Ini membuat Kejati Maluku “geram”. Upaya hukum lanjutan pun ditempuh. Pihak Koprs Adhyaksa Maluku menerbitkan Surat Perintah Penyidikan atau Sprindik. Dari penyidikan yang dilakukan marathon, hasilnya penyidik menetapkan Ferry Tanaya jad tersangka. Tim penyidik mengklaim punya bukti atas keterlibatan Ferry Tanaya, dalam jual beli lahan untuk proyek PLTMG di Namlea Kabupaten Buru tersebut.

Tak puas, Ferry Tanaya tak terima kembali menjadi tersangka. Ferry lalu ajukan Praperadilan ke PN Ambon. Harapan agar permohonanan diterima pupus. Hakim PN Ambon justru menolak permintaan pihak pemohon.

Pada 4 Februari 2021 lalu, penyidik Kejati Maluku juga telah memeriksa empat orang saksi. Mereka diperiksa terkait dugaan markup (penggelembungan) anggaran terkait pembelian lahan untuk pembangunan PLTMG Namlea, Kabupaten Buru.

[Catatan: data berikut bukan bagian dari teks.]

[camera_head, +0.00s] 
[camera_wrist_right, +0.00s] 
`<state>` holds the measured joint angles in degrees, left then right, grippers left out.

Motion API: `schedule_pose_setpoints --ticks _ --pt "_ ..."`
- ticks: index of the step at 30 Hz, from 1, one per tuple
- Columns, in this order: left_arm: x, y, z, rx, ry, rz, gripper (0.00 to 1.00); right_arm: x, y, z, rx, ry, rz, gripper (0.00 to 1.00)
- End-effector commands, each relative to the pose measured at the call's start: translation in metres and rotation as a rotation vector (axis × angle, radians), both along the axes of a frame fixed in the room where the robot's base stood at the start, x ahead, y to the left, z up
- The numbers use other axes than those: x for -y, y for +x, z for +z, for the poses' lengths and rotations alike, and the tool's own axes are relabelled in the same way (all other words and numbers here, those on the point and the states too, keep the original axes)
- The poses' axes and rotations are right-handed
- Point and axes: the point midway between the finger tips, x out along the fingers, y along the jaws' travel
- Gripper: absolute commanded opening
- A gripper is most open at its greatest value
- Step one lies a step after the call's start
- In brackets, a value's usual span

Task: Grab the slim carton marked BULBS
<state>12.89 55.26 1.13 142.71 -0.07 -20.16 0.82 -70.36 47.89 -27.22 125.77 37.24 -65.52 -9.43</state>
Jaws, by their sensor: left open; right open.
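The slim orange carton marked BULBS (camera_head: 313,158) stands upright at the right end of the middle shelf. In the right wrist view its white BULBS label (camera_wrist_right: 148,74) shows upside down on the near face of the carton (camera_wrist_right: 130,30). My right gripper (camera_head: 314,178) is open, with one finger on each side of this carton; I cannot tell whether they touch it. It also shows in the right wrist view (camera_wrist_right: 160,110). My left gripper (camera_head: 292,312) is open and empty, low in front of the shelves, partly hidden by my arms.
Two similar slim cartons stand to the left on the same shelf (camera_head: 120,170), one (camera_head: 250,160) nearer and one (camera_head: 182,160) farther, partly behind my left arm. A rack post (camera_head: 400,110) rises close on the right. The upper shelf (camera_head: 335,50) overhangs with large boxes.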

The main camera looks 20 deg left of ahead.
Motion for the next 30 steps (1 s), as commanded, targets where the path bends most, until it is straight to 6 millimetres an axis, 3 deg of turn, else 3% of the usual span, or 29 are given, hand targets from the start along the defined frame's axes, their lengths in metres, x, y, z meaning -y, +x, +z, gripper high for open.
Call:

"Pemeriksaan terhadap empat saksi tersebut untuk dua tersangka yakni Ferry Tanaya dan Abdul Gani Laitupa,” ungkap Kasi Penkum Kejati Maluku, Samy Sapulette di Ambon, Kamis (4/02/2021) lalu.

Empat terperiksa itu masing-masing berinisial SMT dan FS dari PT PLN (Persero) wilayah Maluku-Maluku Utara, ET (Pensiunan BPN Provinsi Maluku), dan FL, pegawai BPN Provinsi Maluku.

Sammy menjelaskan, SMT dan FS diperiksa jaksa Ye Oceng Amadahly, E.T diperiksa penyidik Novita Tatipikalawan, dan FL diperiksa oleh jaksa penyidik YE Almahdaly. Empat saksi ini dicecar belasan pertanyaan.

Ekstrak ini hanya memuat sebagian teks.